Monday, September 02, 2013

France, the US and Syria

The British Parliament surprisingly rejected Prime Minister David Cameron's request for endorsement of a direct military attack on Syria. This leaves France and its Socialist President François Hollande as President Obama's most important EU ally in going to war with Syria. Canada has also rule out participating in an attack. (Severin Weiland, War Weary Europe: The US Loses an Ally Spiegel International 08/30/2013; Frankreichs Präsident: Hollande hält sich Militäreinsatz in Syrien offen Spiegel Online 30.08.2013; Stefan Simons, Frankreich im Syrien-Konflikt: Plötzlich Obamas wichtigster Waffenbruder Spiegel Online 31.08.2013)

Hollande is taking a hard line on the need for an attack on Syria. He is also expressing confidence that the accusations against the Syrian regime on the use of chemical weapons are accurate. But he is mirroring Obama's legislative strategy in asking his Parliament for approval (France will not attack Syria alone, PM to meet parliament leaders Reuters 09/01/2013):

France will not launch an assault on Syria alone and will wait for U.S. Congress to decide on whether to punish President Bashar al-Assad's government for a gas attack that killed hundreds of civilians, Interior Minister Manuel Valls said.

Valls made the comments on Sunday to Europe 1 radio as pressure mounted in France for President Francois Hollande to put the question of intervention to a parliamentary vote.

Also on Sunday, Prime Minister Jean-Marc Ayrault said he would meet with the heads of the two houses of parliament and the opposition on Monday to discuss Syria before a scheduled parliamentary debate on Syria on Wednesday.

"France can not go it alone," Valls said. "We need a coalition."
The idea of going to war with Syria is unpopular among the French public: Syrie: 64% des Français opposés à une intervention militaire Libération/AFP 31.08.2013. As Reuters reports, "A BVA poll on Saturday showed most French people do not approve of military action against Syria and most do not trust Hollande to conduct such an operation."

This is a big reversal of the posture France took in relation to the United States against the invasion of Iraq in 2003.

Syria was a French protectorate from 1920 to 1946. France's current Socialist President obviously seems some continuity of French interest from its colonial role during that period.
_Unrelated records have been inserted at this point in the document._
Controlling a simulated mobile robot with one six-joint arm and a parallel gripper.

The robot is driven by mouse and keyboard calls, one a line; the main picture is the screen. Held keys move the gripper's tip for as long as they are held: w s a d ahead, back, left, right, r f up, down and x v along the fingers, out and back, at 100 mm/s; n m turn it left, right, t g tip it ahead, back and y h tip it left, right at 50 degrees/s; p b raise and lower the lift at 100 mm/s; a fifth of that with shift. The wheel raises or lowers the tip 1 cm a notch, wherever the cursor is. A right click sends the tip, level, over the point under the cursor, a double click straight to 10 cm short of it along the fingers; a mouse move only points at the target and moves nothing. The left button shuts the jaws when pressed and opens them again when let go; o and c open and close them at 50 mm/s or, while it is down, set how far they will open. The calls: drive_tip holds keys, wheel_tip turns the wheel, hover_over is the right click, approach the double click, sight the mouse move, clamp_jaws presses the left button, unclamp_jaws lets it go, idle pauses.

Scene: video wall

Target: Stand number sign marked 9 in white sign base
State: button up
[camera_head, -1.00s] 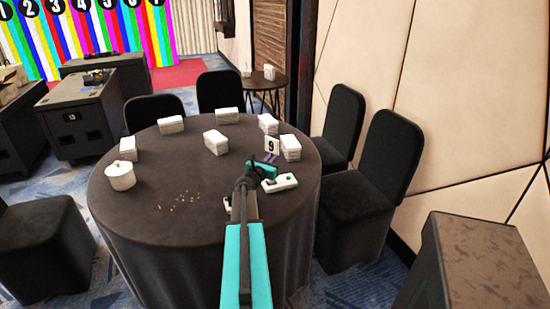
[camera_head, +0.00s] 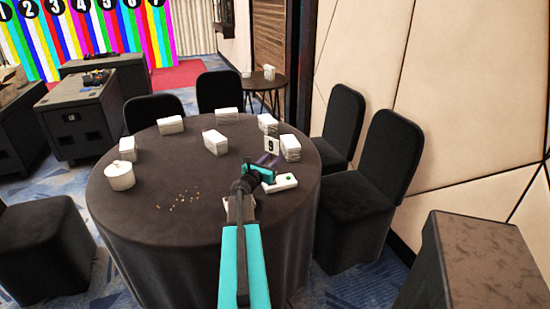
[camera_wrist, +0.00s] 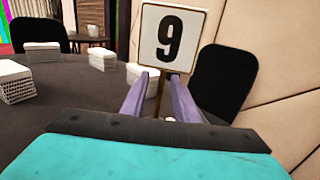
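The number sign, a white square card with a black 9 (camera_wrist: 169,38) on a thin brown stick, is upright in the wrist view. In the head view the sign (camera_head: 271,145) is at the right side of the round table. My gripper (camera_wrist: 161,80) is open, its two purple fingers on either side of the stick with gaps showing. It also shows in the head view (camera_head: 269,159), just below the card. The stick's foot is hidden. A round white pot-like thing (camera_head: 120,177) stands at the table's left; I cannot tell if it is the sign base.
The dark round table (camera_head: 180,215) holds several white stacks, one (camera_head: 290,148) close right of the sign. Small crumbs lie at front left. Black chairs (camera_head: 390,150) surround the table.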

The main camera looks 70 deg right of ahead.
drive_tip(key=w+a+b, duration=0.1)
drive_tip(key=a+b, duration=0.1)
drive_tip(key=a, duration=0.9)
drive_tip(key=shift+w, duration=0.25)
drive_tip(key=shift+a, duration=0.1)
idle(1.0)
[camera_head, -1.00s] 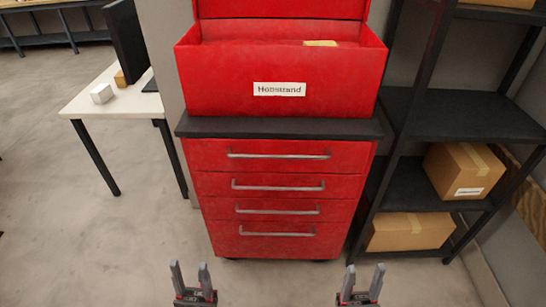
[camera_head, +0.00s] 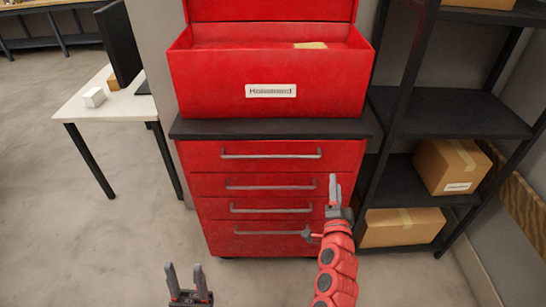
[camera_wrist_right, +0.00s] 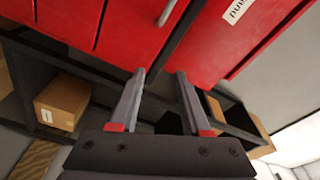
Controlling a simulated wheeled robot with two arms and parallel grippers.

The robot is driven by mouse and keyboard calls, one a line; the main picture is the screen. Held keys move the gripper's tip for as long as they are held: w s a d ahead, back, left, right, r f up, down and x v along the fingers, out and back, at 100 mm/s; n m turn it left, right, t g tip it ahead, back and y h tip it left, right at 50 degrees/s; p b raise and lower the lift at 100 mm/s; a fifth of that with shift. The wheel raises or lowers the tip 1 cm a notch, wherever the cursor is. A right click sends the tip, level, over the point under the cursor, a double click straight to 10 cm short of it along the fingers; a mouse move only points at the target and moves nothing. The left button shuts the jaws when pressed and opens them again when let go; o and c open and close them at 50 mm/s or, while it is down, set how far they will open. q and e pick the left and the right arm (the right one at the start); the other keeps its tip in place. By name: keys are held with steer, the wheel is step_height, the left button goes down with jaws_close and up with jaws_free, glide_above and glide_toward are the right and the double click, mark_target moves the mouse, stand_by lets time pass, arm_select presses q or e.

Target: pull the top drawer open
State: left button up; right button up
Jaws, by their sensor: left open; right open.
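The red cabinet has several drawers, all shut, each with a grey bar handle. The top drawer (camera_head: 200,158) sits just under the black top, and its handle (camera_head: 270,155) runs across its front. My right gripper (camera_head: 320,208) is open and empty, in front of the cabinet's right side, lower than the top handle. It also shows in the right wrist view (camera_wrist_right: 160,75). My left gripper (camera_head: 184,270) is open and empty, low in front of the cabinet.
An open red toolbox (camera_head: 215,95) stands on the cabinet's black top (camera_head: 215,129). A black shelf (camera_head: 460,112) with cardboard boxes (camera_head: 447,165) is close on the right. A white table (camera_head: 125,107) stands at the left. The floor in front is free.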

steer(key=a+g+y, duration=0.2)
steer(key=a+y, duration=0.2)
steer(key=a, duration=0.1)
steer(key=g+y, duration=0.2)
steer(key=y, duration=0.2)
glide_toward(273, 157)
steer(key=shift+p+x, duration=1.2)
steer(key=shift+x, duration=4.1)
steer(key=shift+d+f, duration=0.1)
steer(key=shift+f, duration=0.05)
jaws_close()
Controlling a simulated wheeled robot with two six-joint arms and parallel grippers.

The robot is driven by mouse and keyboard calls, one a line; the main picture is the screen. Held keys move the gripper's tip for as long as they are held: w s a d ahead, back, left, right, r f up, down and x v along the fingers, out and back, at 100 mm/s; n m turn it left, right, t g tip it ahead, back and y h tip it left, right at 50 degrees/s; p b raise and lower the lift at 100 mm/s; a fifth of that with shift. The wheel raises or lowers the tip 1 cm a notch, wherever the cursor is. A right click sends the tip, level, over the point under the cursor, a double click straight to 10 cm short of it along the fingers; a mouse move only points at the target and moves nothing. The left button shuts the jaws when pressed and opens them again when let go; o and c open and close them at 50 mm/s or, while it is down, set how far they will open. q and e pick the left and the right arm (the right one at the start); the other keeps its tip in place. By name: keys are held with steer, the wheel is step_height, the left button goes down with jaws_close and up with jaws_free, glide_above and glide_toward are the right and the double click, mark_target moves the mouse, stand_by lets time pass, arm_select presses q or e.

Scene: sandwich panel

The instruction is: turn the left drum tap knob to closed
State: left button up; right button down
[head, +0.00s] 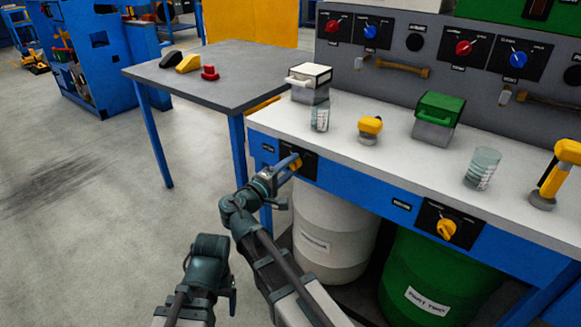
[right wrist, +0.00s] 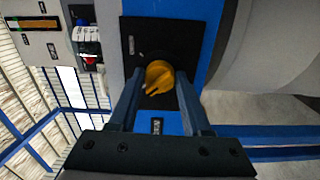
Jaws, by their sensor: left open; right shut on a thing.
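The left drum tap knob (head: 296,163) is yellow. It sits on a black plate in the blue front rail, above the white drum (head: 325,235). My right gripper (head: 285,169) is at this knob and partly covers it in the head view. In the right wrist view the yellow knob (right wrist: 159,77) sits between the two fingertips of my right gripper (right wrist: 157,88), which are shut on it. The plate's markings are too small to read. My left gripper (head: 228,287) hangs low over the floor, left of my right arm, apart from everything. Its fingers are mostly hidden.
A second yellow knob (head: 446,229) is on the rail above the green drum (head: 440,275). The white counter (head: 345,140) holds beakers, lidded boxes and yellow-handled things. A grey table (head: 220,80) stands behind on the left. The floor at left (head: 90,220) is clear.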

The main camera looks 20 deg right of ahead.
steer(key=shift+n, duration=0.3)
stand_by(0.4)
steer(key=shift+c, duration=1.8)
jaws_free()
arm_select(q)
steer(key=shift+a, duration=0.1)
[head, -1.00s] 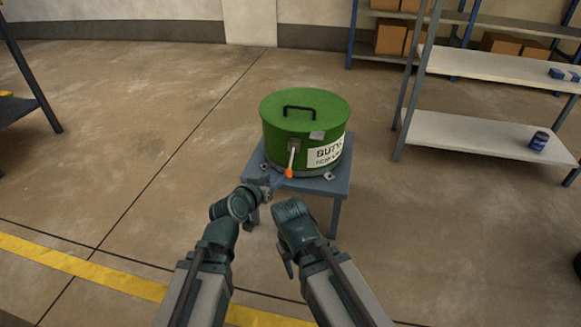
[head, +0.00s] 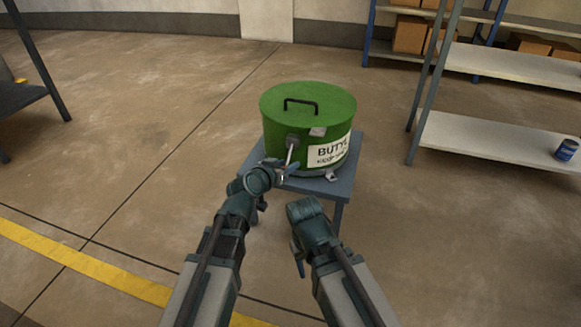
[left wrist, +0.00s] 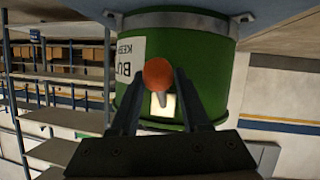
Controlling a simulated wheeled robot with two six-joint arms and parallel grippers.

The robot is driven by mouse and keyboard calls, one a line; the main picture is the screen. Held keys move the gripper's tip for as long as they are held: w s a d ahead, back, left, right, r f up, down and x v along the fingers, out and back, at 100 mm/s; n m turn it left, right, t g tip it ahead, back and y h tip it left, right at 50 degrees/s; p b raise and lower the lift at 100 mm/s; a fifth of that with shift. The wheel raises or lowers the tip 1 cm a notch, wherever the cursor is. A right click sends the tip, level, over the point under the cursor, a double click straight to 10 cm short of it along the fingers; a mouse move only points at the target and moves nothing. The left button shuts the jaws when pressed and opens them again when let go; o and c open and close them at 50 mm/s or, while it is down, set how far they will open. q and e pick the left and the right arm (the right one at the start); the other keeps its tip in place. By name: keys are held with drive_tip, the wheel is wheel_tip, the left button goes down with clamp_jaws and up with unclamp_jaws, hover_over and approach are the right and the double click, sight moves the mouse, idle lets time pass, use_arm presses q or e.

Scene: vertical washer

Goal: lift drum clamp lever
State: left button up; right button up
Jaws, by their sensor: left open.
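The green drum (head: 335,104) stands upright on a small blue-grey table (head: 347,183). Its clamp lever (head: 291,152) is a pale rod on the near side, pointing down from a bracket (head: 291,140). My left gripper (head: 284,172) is at the lever's lower end and hides the tip in the head view. In the left wrist view, which is upside down, the lever's orange knob (left wrist: 157,74) shows between the two open fingers, with no clear grip on it. My right gripper (head: 299,263) hangs low in front of the table; its jaws are unclear.
A metal shelf (head: 480,136) with a blue can (head: 566,149) stands to the right. A dark rack (head: 22,95) is at the far left. A yellow floor line (head: 85,265) crosses the lower left. The floor around the table is clear.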

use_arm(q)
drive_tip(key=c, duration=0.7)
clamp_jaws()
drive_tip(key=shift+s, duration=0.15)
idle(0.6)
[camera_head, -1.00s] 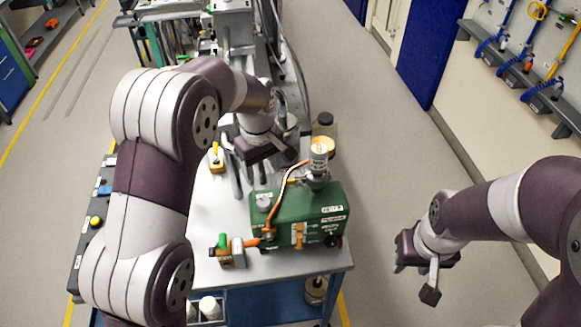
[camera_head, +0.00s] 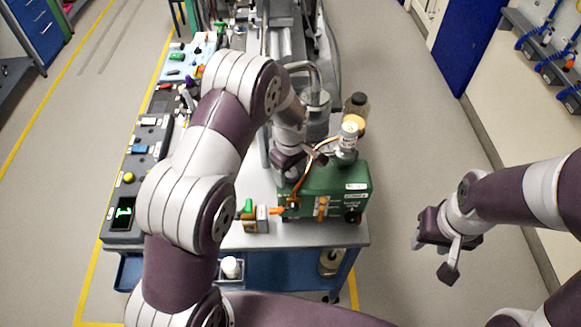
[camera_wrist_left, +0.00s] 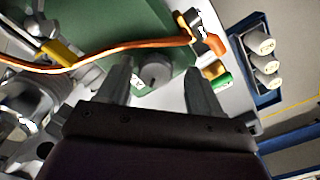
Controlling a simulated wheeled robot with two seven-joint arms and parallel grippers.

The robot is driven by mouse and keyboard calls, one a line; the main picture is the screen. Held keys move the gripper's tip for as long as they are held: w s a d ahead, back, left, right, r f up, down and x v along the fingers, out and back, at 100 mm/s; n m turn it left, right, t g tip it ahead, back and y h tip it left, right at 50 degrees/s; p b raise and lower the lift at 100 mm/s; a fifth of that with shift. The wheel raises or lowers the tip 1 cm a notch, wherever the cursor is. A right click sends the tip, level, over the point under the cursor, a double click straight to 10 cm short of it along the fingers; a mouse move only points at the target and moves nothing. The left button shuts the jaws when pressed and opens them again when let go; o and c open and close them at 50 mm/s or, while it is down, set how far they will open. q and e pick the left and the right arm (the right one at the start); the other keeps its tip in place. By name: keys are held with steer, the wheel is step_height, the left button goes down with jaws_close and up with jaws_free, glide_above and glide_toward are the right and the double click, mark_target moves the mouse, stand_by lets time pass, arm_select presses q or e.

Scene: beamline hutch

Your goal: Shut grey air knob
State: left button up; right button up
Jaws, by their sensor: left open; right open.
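The grey knob (camera_wrist_left: 155,75) sits on top of the green box (camera_head: 342,180). In the left wrist view it lies between the two fingers of my left gripper (camera_wrist_left: 159,68), with a gap on each side. In the head view my left gripper (camera_head: 300,166) is over the back left part of the green box and hides the knob. It is open and empty. Whether the fingertips are at the knob's height I cannot tell. My right gripper (camera_head: 433,258) is open and empty, over the floor right of the cart.
An orange hose (camera_wrist_left: 110,52) crosses the box close to the left fingertips. A clear-topped fitting (camera_head: 348,138) rises from the box's back. A small block with a green lever (camera_head: 254,217) stands left of the box. A brown bottle (camera_head: 356,105) stands behind it.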

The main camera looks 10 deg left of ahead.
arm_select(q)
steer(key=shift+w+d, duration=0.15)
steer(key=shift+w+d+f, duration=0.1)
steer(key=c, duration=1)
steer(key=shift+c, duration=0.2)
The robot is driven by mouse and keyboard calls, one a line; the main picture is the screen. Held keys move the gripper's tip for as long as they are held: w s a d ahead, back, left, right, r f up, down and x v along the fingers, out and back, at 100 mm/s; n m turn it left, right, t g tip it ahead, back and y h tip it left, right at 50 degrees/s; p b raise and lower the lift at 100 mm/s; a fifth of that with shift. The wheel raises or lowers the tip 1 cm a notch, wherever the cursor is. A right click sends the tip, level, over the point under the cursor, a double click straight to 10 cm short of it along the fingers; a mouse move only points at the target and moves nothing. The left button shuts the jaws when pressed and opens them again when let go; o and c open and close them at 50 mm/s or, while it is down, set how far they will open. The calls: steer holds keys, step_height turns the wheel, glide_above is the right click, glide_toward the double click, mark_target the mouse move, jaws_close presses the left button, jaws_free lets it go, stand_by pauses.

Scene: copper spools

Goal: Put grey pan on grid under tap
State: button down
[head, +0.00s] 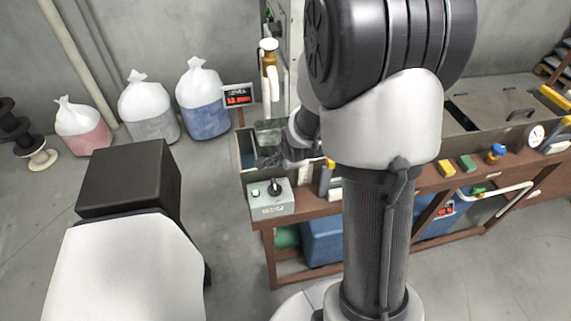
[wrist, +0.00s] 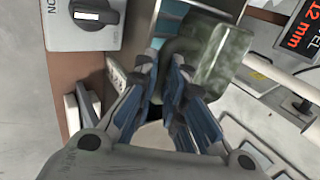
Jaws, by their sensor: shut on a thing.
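The grey pan (head: 270,132) shows as a mottled grey-green shape at the left end of the bench, below the tap. It also shows in the wrist view (wrist: 228,55), just beyond the fingers. My gripper (head: 268,160) is shut on it; the fingers (wrist: 167,62) show in the wrist view, with the exact contact partly hidden. The brass tap (head: 269,60) has a pale pipe hanging down above the pan. I cannot make out the grid; the pan and gripper cover that area.
A grey control box (head: 270,197) with a black knob sits at the bench's front left. A level display (head: 237,95) stands left of the tap. Several filled bags (head: 202,98) stand on the floor.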

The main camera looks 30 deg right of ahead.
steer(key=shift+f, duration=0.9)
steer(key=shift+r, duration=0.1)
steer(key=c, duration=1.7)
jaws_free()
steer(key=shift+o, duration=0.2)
So not only is there the Syrian government's interest and that of its Allawite base in surviving, but the participation of a former colonial overlord like France - two if you count Turkey as the successor of the Ottoman Empire which long controlled what is now Syria - to contribute to the determination of the government and its supporters to survive.

So at least our Nobel Peace Prize President will have one big European power supporting him in launching yet another war against a country that has not attacked the United States.